Written exercise.
The required output is the line that contains "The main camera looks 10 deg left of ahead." plus every line after it in the listing below, copied exactly as it appears.

>>>>>

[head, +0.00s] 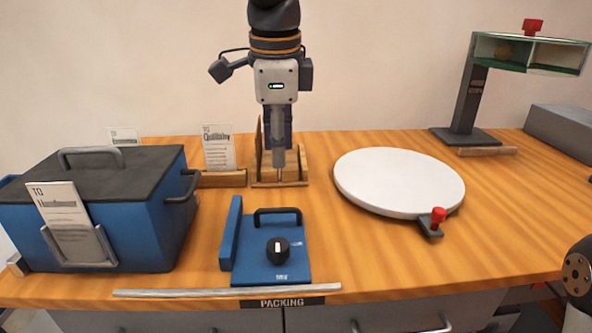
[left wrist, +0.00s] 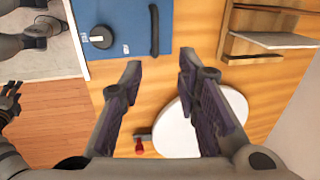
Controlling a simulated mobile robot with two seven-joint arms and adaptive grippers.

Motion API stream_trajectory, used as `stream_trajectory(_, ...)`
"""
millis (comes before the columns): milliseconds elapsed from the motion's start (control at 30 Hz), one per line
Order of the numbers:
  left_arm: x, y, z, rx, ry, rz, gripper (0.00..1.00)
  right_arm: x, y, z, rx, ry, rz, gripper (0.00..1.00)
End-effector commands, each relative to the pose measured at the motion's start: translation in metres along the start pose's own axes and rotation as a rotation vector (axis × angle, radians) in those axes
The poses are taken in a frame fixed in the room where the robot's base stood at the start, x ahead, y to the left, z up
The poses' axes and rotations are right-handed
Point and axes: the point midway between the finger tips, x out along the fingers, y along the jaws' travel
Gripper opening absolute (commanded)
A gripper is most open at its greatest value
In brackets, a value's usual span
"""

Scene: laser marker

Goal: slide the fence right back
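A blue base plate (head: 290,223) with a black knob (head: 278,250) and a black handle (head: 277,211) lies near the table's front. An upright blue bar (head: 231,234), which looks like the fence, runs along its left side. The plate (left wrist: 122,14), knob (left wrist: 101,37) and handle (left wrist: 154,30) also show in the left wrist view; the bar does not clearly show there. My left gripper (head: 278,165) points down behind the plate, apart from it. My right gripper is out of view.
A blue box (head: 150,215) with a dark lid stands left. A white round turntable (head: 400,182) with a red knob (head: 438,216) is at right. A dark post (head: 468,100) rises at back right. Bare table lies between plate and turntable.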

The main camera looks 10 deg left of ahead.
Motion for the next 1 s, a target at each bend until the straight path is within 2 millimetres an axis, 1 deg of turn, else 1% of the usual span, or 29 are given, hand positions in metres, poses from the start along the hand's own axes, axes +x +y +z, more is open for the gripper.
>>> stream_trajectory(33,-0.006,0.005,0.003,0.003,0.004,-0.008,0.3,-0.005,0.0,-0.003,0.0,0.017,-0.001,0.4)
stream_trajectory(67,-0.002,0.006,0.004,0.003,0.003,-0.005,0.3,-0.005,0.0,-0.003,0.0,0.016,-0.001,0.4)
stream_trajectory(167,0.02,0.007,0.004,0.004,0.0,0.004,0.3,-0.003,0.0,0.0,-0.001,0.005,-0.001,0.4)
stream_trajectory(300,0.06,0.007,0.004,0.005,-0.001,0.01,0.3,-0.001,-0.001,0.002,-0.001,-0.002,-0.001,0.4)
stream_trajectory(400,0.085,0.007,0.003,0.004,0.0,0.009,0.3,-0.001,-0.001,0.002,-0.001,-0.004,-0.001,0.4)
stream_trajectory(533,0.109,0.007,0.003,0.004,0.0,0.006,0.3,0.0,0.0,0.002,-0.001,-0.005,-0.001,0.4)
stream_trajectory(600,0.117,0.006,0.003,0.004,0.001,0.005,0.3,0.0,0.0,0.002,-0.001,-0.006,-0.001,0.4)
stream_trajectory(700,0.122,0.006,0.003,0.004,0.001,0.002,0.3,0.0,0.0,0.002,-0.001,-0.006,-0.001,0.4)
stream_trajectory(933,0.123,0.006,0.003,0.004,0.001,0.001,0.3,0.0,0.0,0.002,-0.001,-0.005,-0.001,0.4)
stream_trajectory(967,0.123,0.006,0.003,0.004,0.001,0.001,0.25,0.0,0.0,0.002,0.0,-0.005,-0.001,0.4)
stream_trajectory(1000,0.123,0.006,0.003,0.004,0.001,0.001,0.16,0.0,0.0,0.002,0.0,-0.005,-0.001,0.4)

<<<<<

Result.
The main camera looks 10 deg left of ahead.
Motion for the next 1 s, a target at each bend until the straight path is within 2 millimetres an axis, 1 deg of turn, else 1% of the usual span, or 29 are given, hand positions in metres, poses from the start along the hand's own axes, axes +x +y +z, more is open for the gripper.
>>> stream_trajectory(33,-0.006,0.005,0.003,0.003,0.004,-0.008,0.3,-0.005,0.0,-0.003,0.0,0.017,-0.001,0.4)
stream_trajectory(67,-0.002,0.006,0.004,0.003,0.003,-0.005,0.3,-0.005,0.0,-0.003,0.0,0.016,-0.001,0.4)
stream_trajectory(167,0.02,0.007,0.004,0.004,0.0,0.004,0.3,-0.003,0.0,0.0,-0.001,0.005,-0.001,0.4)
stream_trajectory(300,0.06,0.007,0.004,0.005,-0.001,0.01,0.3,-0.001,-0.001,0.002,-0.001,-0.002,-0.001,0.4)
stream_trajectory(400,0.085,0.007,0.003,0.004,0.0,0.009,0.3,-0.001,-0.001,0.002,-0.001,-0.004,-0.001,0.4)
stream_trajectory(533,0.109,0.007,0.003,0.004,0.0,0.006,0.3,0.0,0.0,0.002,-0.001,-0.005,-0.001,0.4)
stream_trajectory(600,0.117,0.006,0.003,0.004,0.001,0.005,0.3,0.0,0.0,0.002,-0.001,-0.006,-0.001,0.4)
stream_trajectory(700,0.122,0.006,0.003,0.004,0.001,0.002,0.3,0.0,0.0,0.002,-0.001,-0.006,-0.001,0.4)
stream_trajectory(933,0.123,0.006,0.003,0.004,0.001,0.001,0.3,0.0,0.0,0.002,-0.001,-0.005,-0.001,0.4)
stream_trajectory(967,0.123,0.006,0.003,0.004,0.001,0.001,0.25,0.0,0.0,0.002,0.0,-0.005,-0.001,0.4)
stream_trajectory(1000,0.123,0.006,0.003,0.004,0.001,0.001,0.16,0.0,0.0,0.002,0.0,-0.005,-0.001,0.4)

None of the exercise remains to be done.